U.S. Energy Secretary Jennifer Granholm and Minnesota senators made the pitch Friday for clean energy proposals in the infrastructure and social safety net bills that are tied up in Congress, saying the measures would help the state in its quest to go carbon-free.
"A clean energy future, the way I look at it, is going to happen. The question is whether we lead or whether we follow," Sen. Tina Smith said at a discussion in St. Paul with Granholm, Sen. Amy Klobuchar and local officials with ties to the energy sector.
The energy secretary has been traveling the country making the pitch for elements of President Joe Biden's $3.5 trillion social and climate spending bill and a separate $1 trillion bipartisan infrastructure measure. But as Granholm highlights energy proposals in the sweeping spending package, Democrats in Washington have been considering ways to scale back their ambitions in order to get the bill through Congress, with Sen. Joe Manchin of West Virginia reported Friday to be steadfast against provisions to shutter coal plants.
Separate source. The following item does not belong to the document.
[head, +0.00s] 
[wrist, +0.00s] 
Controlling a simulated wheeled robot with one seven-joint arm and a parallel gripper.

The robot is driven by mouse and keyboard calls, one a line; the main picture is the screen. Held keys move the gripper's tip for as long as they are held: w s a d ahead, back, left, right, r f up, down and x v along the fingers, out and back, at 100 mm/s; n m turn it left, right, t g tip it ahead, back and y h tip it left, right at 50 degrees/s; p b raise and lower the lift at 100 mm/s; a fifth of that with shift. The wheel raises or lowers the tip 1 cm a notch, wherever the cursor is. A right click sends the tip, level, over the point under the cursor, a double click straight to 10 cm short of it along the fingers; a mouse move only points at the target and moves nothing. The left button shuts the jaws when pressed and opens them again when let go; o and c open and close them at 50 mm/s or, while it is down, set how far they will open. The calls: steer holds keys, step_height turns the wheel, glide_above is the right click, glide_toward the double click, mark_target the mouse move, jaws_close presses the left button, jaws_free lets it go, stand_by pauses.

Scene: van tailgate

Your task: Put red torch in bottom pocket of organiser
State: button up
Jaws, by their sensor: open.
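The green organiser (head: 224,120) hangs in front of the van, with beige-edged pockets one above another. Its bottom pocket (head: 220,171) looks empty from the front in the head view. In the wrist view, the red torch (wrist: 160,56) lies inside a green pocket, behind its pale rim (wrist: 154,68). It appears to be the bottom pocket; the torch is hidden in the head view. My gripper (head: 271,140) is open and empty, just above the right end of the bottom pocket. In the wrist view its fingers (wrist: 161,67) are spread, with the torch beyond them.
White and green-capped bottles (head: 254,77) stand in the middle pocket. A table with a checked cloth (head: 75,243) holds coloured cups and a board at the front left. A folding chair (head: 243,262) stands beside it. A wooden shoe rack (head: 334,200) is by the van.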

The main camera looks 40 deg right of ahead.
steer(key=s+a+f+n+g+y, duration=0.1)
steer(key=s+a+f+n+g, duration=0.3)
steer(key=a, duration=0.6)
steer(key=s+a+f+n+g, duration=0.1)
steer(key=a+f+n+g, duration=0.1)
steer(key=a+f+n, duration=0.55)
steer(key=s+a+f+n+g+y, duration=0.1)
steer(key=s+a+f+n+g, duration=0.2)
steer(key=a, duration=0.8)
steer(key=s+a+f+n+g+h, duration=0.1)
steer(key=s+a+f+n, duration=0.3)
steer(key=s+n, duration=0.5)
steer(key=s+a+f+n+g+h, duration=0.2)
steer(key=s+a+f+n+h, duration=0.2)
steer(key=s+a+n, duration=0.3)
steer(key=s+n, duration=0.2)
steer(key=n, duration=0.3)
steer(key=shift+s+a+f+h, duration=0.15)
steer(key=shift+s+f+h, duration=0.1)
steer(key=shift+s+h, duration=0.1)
The bulk of the measures that would reduce carbon emissions are in the $3.5 trillion spending bill, said Fresh Energy Executive Director Michael Noble, whose nonprofit advocates for clean energy. Noble said a provision that Smith advocates, and Manchin is calling a non-starter, is a "bedrock" of the plan. The Clean Electricity Payment Program would give financial incentives to utilities and other electricity providers that speed up the shift to clean electricity and penalize those that don't.
"It decarbonizes the electric grid in a way that doesn't hurt anybody. It helps utilities cover the cost," Noble said.
Manchin, chair of the Senate Energy and Natural Resources Committee, said in September that the proposal "makes no sense to me" as companies are already shifting to clean electricity.
Smith said she believes the clean electricity program is the most efficient way to add clean energy, but she noted that lawmakers are in the midst of negotiations.
"At the end of the day, we can't lose track of what the big goal is, which is that we have policies in place that are going to reduce carbon emissions and put us on the forefront of the technology revolution," she said.